Abstract
Friendship is highly significant during the university years. Facebook, widely used by students, is designed to facilitate communication with different groups of ‘friends’. This exploratory study involved interviewing a sample of student users of Facebook: it focuses on the extent to which older adults, especially parents, are accepted as Facebook friends, and the attitudes towards such friendships and potential friendships and what these reveal about notions of privacy. Parents were rarely reported to be Facebook friends, and there was a view that in general they would not be welcomed. The reasons were related to embarrassment, social norms, and worries about mothers. Underlying these were various notions of the private and the public. Students did not appear to conceive of there being two distinct realms: indeed, the ‘public’ appeared to be the individual's private social world. A level of sophistication is apparent, with nuanced understandings of concepts, suggesting that social networking sites such as Facebook are associated with new ways of construing some of the notions surrounding the traditional public/private dichotomy. Notions of what is private and what is public are fuzzy, with no clear-cut public/private dichotomy. Computer-mediated communication appears to make this fuzziness more apparent than has hitherto been the case.
Acknowledgements
We would like to thank the students who kindly agreed to give up their time to be interviewed about their use of Facebook. We would also like to thank Jamie West for advice on Facebook.
Notes
1. For Lange (Citation2007), publicly private behaviour involves the identities of video makers being revealed, while privately public behaviour involves sharing some content with many viewers but limiting access about producers’ identities.

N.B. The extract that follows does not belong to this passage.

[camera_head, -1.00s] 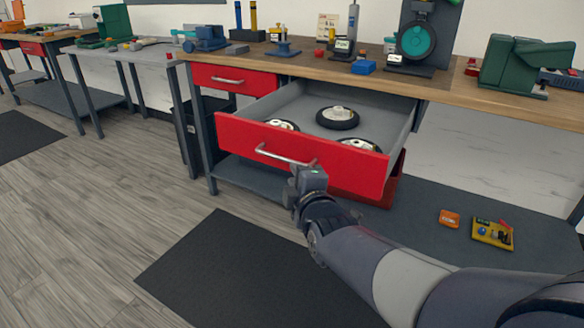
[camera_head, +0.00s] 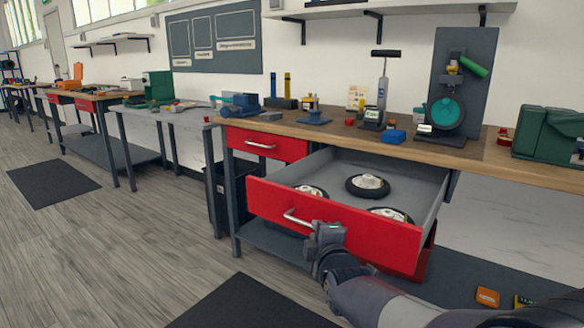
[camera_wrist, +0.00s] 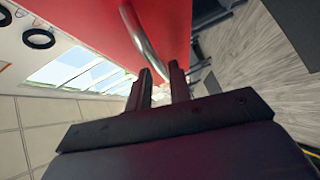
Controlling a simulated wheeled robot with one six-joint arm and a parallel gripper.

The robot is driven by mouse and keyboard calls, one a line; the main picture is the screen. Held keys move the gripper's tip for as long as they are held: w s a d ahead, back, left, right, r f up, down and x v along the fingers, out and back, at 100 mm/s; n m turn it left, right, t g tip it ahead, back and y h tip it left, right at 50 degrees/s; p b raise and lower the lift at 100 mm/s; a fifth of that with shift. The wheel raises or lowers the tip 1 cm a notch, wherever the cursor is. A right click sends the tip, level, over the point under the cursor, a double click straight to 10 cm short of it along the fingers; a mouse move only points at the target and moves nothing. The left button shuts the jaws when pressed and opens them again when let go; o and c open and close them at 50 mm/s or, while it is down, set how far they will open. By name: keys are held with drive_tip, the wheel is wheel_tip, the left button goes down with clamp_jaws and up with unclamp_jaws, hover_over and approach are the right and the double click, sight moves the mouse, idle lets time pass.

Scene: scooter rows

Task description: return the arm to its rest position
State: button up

2. Interviewees were asked what they considered their ethnic background to be, but in order to preserve their anonymity these were replaced with the broader categories used in the British census.
3. A characteristic feature of real-life close friends was that a lot of time was spent with the person concerned: ‘Close friends are people I have known for a long time and generally have shared experiences with and general memories, and I have love for them, I guess’ (Oliver) and ‘Someone that I feel comfortable talking to about a fairly wide range of subjects and someone that I see often enough to feel like I have kept in touch with whatever is going on in their life’ (William).
4. The term ‘random’ was used by interviewees with different meanings. A ‘random’ person could be someone that interviewees did not know who got in touch, or someone who was outside their normal social circle.